# start of Rows

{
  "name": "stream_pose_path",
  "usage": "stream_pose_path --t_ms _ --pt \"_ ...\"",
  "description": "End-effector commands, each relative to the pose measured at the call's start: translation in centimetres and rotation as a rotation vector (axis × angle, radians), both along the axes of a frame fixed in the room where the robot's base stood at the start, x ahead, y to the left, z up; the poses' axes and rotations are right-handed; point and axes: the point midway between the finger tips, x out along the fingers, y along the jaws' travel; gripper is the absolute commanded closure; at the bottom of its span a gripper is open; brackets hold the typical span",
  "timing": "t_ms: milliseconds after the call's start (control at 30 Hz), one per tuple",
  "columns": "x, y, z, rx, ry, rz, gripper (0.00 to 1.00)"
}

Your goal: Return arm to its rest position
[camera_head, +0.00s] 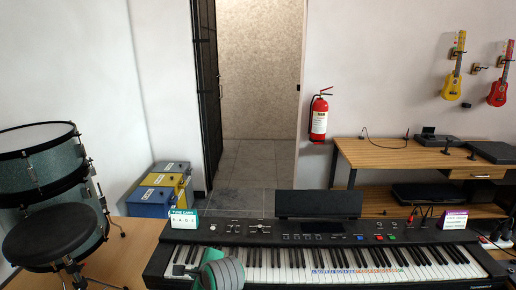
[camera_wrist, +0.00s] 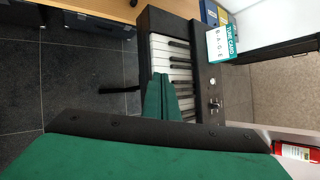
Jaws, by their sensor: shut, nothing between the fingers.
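My gripper (camera_wrist: 161,96) shows in the wrist view as two green fingers closed together with nothing between them. The fingers point at the white keys at one end of the keyboard (camera_wrist: 203,95); whether they touch the keys cannot be told. In the head view, a green and grey part of my arm stands in front of the left part of the keyboard (camera_head: 270,233) and hides some keys. The fingertips are hard to make out there.
A tune card (camera_head: 184,219) stands on the keyboard's left end and a purple card (camera_head: 453,219) on its right. A drum (camera_head: 40,152) and a black stool (camera_head: 54,236) are at left. Toolboxes (camera_head: 158,193), a fire extinguisher (camera_head: 319,117) and a wooden desk (camera_head: 390,156) are behind.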

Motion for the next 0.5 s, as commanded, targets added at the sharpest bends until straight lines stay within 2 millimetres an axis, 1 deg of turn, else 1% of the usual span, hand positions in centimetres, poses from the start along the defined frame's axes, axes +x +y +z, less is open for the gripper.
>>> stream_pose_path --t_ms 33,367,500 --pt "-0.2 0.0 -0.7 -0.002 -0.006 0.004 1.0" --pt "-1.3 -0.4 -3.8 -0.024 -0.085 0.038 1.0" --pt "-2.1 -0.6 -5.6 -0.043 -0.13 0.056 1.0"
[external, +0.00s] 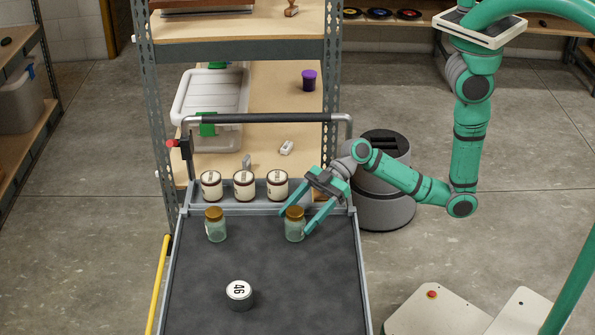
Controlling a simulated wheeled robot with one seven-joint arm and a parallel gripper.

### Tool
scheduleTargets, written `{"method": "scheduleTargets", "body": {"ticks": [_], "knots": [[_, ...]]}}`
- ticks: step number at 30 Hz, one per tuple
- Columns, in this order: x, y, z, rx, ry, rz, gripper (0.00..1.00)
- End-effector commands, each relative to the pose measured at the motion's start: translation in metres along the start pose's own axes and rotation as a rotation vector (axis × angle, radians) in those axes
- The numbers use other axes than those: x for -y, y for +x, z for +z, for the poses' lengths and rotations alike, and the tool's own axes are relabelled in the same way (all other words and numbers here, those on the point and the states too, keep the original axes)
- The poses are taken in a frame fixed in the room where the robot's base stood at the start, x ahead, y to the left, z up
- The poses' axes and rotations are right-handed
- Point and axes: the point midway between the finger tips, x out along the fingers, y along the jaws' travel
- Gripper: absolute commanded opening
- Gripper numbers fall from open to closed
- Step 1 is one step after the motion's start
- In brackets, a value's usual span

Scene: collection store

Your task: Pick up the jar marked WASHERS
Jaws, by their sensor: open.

# end of Rows

- _The problem_: Transcribe each entry above exactly, apart from the pictures.

- _Answer to this problem_:
{
  "name": "stream_pose_path",
  "usage": "stream_pose_path --t_ms _ --pt \"_ ...\"",
  "description": "End-effector commands, each relative to the pose measured at the call's start: translation in centimetres and rotation as a rotation vector (axis × angle, radians), both along the axes of a frame fixed in the room where the robot's base stood at the start, x ahead, y to the left, z up; the poses' axes and rotations are right-handed; point and axes: the point midway between the finger tips, x out along the fingers, y along the jaws' travel; gripper is the absolute commanded closure; at the bottom of its span a gripper is open; brackets hold the typical span",
  "timing": "t_ms: milliseconds after the call's start (control at 30 Hz), one per tuple",
  "columns": "x, y, z, rx, ry, rz, gripper (0.00 to 1.00)"
}

Your goal: Return arm to its rest position
[camera_head, +0.00s] 
[camera_wrist, +0.00s] 
Jaws, by their sensor: shut, nothing between the fingers.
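My gripper (camera_wrist: 161,96) shows in the wrist view as two green fingers closed together with nothing between them. The fingers point at the white keys at one end of the keyboard (camera_wrist: 203,95); whether they touch the keys cannot be told. In the head view, a green and grey part of my arm stands in front of the left part of the keyboard (camera_head: 270,233) and hides some keys. The fingertips are hard to make out there.
A tune card (camera_head: 184,219) stands on the keyboard's left end and a purple card (camera_head: 453,219) on its right. A drum (camera_head: 40,152) and a black stool (camera_head: 54,236) are at left. Toolboxes (camera_head: 158,193), a fire extinguisher (camera_head: 319,117) and a wooden desk (camera_head: 390,156) are behind.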

Motion for the next 0.5 s, as commanded, targets added at the sharpest bends until straight lines stay within 2 millimetres an axis, 1 deg of turn, else 1% of the usual span, hand positions in centimetres, poses from the start along the defined frame's axes, axes +x +y +z, less is open for the gripper.
>>> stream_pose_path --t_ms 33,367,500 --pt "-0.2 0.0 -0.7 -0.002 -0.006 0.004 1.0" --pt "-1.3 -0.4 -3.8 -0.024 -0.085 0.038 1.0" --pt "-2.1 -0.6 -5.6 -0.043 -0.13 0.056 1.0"
[external, +0.00s] 
Controlling a simulated wheeled robot with one seven-joint arm and a parallel gripper.

### Tool
scheduleTargets, written `{"method": "scheduleTargets", "body": {"ticks": [_], "knots": [[_, ...]]}}`
- ticks: step number at 30 Hz, one per tuple
- Columns, in this order: x, y, z, rx, ry, rz, gripper (0.00..1.00)
- End-effector commands, each relative to the pose measured at the motion's start: translation in metres along the start pose's own axes and rotation as a rotation vector (axis × angle, radians) in those axes
- The numbers use other axes than those: x for -y, y for +x, z for +z, for the poses' lengths and rotations alike, and the tool's own axes are relabelled in the same way (all other words and numbers here, those on the point and the states too, keep the original axes)
- The poses are taken in a frame fixed in the room where the robot's base stood at the start, x ahead, y to the left, z up
- The poses' axes and rotations are right-handed
- Point and axes: the point midway between the finger tips, x out along the fingers, y along the jaws' travel
- Gripper: absolute commanded opening
- Gripper numbers fall from open to closed
- Step 1 is one step after the motion's start
- In brackets, a value's usual span

Scene: collection store

Your task: Pick up the jar marked WASHERS
Jaws, by their sensor: open.

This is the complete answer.